The Reason and its three Ideas give what Kant calls transcendent knowledge in distinction from the transcendental knowledge of the understanding and its categories. By transcendent knowledge he means that which is beyond the limits of possible experience; while transcendental knowledge refers to knowledge about the necessary principles of experience. Kant, however, is willing to acknowledge that the Ideas of the Reason have a legitimate use. They are “regulative principles” in that, by showing what our limitations are, they also show that human knowledge is not the final goal. Their illegitimate use appears when they make a show of being true knowledge. Both science and theology will be the gainers when the Ideas are no longer used illegitimately. Kant says that he has destroyed knowledge of God and the soul “in order to make room for faith.”
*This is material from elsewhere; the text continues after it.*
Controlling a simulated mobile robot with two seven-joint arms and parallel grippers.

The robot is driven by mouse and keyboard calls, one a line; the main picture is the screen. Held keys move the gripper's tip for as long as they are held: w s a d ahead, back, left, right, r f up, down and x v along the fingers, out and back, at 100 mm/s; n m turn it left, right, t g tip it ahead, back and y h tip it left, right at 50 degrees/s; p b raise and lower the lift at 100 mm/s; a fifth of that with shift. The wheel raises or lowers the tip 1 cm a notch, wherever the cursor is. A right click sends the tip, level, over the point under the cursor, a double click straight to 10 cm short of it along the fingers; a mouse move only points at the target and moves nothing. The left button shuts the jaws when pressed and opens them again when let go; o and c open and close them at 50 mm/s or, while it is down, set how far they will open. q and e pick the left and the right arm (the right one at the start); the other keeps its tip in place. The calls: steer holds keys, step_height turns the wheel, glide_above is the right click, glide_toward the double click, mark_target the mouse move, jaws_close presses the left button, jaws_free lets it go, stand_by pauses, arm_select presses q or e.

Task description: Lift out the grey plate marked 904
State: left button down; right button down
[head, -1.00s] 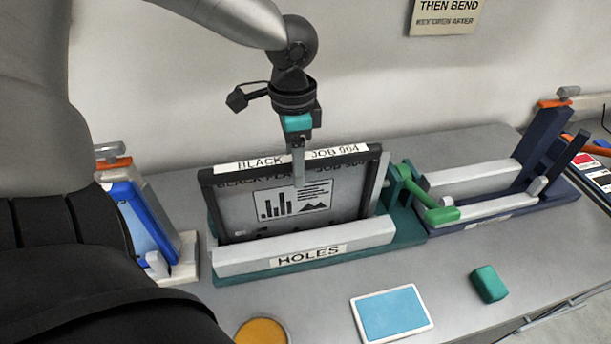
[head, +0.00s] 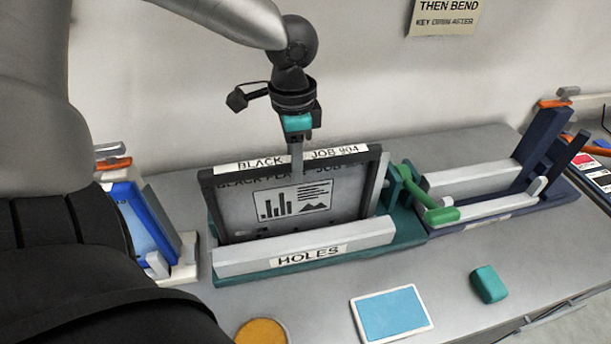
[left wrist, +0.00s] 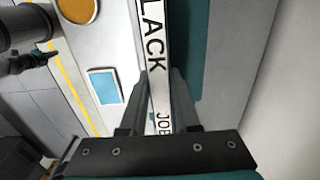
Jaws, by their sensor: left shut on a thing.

The Idea of the Soul. Rational psychology had taught that the soul had direct and intuitive knowledge of itself. From the time when Descartes formulated his famous “Cogito ergo sum,” this conception of self-consciousnesshas been popular. I can have myself as the direct object of my own thought. Upon the basis of such assumed intuitive knowledge that each soul has of itself, the Rationalists had ascribed the qualities of simplicity, substantiality, spirituality, and immortality to the soul.

Kant denies that we have any such self-knowledge. If we turn back to his definition of knowledge we find it to be a synthesis of a manifold. Knowledge, to be knowledge, must (1) be based upon sensations, and on that account (2) consist only of phenomena. The soul is not phenomenal, but the deepest kind of reality. How can I have knowledge of my soul? The soul is spiritual and not phenomenal, even according to the Rationalistic philosophy. Therefore the soul is precluded from being an object of knowledge. Furthermore the Rationalists’ conception of the soul as simple and immortal would make it an impossible object of knowledge. An object of knowledge is not simple, but is the unity of a manifold. The unifying or synthesizing function is not an object to itself. Sensations are synthesized by space and time into perceptions; but space and time are not objects for the sensations. In understanding, therefore, the “I think,” which synthesizes the perceptions into judgment, cannot be an object for the understanding.

Kant points out that we must be careful to distinguish between the transcendental and the empirical ego. We have referred to this distinction already. In Kant’s criticism of knowledge he maintained that there must be postulated a “synthetic unity of apperception,” if knowledge is possible. But such an ego is only a postulate; we can have no knowledge of it nor can we saywhat it is. We know that the immediacy of experience or the sameness of knowledge from moment to moment demands this. This is the transcendental ego, a kind of universal synthetic background.

But this is different from the empirical ego, which I can know as an object of experience. The empirical ego is what I can know of myself at any time—a group of sensations, feelings, or thoughts. Now such groups change from moment to moment. My knowledge of myself consists only of my momentary, changing self. This changing self is not the immortal, simple, and identical soul of which the Rationalists have been speaking. The empirical self is complex and transitory; it is an object of knowledge, and it is not therefore the same as the immortal soul. “I think I” is impossible. “I think me” is possible. To make the “I” an object is to commit a fallacy.

The Idea of the Universe. The contradiction in reasoning about matters beyond the test of experience appears sharply with reference to problems about the world as a totality. The inherent self-contradiction of the reason attracted Kant’s attention very early with reference to the problems of infinity. Such self-contradictions were put into final shape by Kant in the Critique in the four following so-called antinomies:—

(1) The antinomy of creation. Thesis: The world must have a beginning in time and be inclosed in finite space. Antithesis: The world is eternal and infinite.

(2) The antinomy of immortality (or the simple). Thesis: The world is ultimately divisible into simple parts which cannot be further divided. Antithesis: The world is composed of parts subject to further division, and no simple thing exists in the world.

(3) The antinomy of freedom. Thesis: There is freedom; there are phenomena that cannot be accounted for by necessity. Antithesis: There is no freedom, but everything takes place entirely according to the necessary laws of nature.

(4) The antinomy of theology. Thesis: There is a necessary being either as part or as cause of the world. Antithesis: There exists neither within nor without the world an absolutely necessary being.